SUPPLIED DATA -
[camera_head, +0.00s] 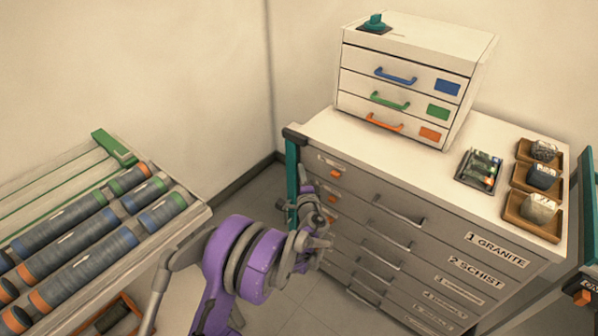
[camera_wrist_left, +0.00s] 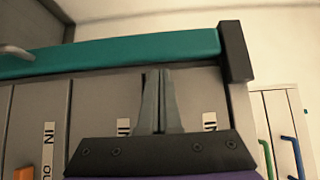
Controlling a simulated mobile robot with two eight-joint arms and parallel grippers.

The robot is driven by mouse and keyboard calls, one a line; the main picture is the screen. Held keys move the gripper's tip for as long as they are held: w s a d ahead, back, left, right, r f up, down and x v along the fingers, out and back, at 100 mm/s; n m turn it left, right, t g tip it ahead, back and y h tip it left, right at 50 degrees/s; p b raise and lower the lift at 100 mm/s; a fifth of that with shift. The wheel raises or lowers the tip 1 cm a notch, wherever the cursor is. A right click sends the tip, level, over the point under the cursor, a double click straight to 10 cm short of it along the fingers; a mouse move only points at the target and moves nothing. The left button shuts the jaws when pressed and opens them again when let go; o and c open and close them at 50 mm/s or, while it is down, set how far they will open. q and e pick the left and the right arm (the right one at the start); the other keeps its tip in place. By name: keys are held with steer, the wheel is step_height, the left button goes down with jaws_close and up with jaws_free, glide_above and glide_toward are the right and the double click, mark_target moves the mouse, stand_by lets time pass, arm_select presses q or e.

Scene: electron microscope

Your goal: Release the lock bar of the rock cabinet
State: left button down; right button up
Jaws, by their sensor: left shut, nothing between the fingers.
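The grey rock cabinet (camera_head: 400,215) stands at the right, its drawers labelled granite, schist and more. A teal lock bar (camera_head: 292,175) with a dark top end runs upright along the front's left edge. In the left wrist view the lock bar (camera_wrist_left: 110,50) lies across the top, with a dark end block at its right. My left gripper (camera_wrist_left: 158,75) is shut and empty there, its fingertips at the bar's lower edge; I cannot tell if they touch. In the head view my left gripper (camera_head: 312,218) is in front of the cabinet's left side, partly covering the bar's lower part.
A small white drawer unit (camera_head: 400,80) and wooden trays (camera_head: 533,210) of rock samples stand on the cabinet top. A rack of core cylinders (camera_head: 75,235) fills the left. Floor shows between rack and cabinet. A teal upright (camera_head: 589,200) borders the right edge.

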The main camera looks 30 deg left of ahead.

TASK GOAL - Check every line of the data, and copy the ones that contain "ahead".

PROBLEM SOLUTION -
The robot is driven by mouse and keyboard calls, one a line; the main picture is the screen. Held keys move the gripper's tip for as long as they are held: w s a d ahead, back, left, right, r f up, down and x v along the fingers, out and back, at 100 mm/s; n m turn it left, right, t g tip it ahead, back and y h tip it left, right at 50 degrees/s; p b raise and lower the lift at 100 mm/s; a fifth of that with shift. The wheel raises or lowers the tip 1 cm a notch, wherever the cursor is. A right click sends the tip, level, over the point under the cursor, a double click straight to 10 cm short of it along the fingers; a mouse move only points at the target and moves nothing. The left button shuts the jaws when pressed and opens them again when let go; o and c open and close them at 50 mm/s or, while it is down, set how far they will open. q and e pick the left and the right arm (the right one at the start); the other keeps its tip in place. By name: keys are held with steer, the wheel is step_height, the left button goes down with jaws_close and up with jaws_free, glide_above and glide_toward are the right and the double click, mark_target moves the mouse, stand_by lets time pass, arm_select presses q or e.
The main camera looks 30 deg left of ahead.

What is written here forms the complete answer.